- To do: Output exactly the lines between the line that contains "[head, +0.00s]" and the last line of the material, counting both.

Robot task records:
******

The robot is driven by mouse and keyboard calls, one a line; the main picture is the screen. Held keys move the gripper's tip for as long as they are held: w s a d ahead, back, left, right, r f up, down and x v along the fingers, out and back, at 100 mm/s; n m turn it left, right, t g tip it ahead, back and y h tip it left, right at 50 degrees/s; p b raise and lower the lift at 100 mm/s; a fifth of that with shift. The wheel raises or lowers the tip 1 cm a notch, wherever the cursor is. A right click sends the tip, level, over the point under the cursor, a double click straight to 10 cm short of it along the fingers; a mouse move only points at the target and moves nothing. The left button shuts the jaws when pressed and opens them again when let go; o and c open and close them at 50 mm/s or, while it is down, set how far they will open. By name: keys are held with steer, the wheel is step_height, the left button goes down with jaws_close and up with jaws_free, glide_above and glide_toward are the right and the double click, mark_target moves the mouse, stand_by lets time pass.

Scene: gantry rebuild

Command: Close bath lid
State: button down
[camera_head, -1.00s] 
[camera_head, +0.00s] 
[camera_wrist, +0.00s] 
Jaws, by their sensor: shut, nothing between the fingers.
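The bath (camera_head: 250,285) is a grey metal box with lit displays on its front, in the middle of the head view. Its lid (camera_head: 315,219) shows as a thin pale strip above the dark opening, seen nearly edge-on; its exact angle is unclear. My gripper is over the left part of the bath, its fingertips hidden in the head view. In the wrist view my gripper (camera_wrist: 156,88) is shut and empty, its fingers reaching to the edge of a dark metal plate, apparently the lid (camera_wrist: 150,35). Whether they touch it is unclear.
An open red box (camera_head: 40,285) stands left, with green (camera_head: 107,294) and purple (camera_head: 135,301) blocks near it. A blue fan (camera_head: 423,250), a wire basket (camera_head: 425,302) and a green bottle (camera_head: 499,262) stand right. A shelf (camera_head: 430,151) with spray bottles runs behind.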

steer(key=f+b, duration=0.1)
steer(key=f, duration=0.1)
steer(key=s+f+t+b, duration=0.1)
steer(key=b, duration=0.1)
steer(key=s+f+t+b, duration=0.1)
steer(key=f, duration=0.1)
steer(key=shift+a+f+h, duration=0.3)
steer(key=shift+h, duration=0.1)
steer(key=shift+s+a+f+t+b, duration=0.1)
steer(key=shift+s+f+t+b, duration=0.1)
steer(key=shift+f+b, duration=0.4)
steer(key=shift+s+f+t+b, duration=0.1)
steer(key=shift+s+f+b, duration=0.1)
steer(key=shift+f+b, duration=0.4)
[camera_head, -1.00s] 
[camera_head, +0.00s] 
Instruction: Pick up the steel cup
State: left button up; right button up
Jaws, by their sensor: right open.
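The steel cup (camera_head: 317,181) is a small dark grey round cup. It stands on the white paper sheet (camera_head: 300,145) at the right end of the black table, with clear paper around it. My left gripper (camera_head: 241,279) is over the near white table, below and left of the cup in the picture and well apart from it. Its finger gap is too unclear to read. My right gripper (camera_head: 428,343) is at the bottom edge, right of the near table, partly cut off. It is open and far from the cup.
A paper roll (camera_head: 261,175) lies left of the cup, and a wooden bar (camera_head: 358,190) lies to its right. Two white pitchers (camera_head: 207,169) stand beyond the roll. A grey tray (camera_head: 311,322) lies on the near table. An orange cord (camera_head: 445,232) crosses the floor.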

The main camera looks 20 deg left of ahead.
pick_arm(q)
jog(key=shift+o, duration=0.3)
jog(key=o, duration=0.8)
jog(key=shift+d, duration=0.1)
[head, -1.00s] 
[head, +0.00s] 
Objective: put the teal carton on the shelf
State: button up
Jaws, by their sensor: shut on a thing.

******

- Full output:
[head, +0.00s] 
Objective: put the teal carton on the shelf
State: button up
Jaws, by their sensor: shut on a thing.

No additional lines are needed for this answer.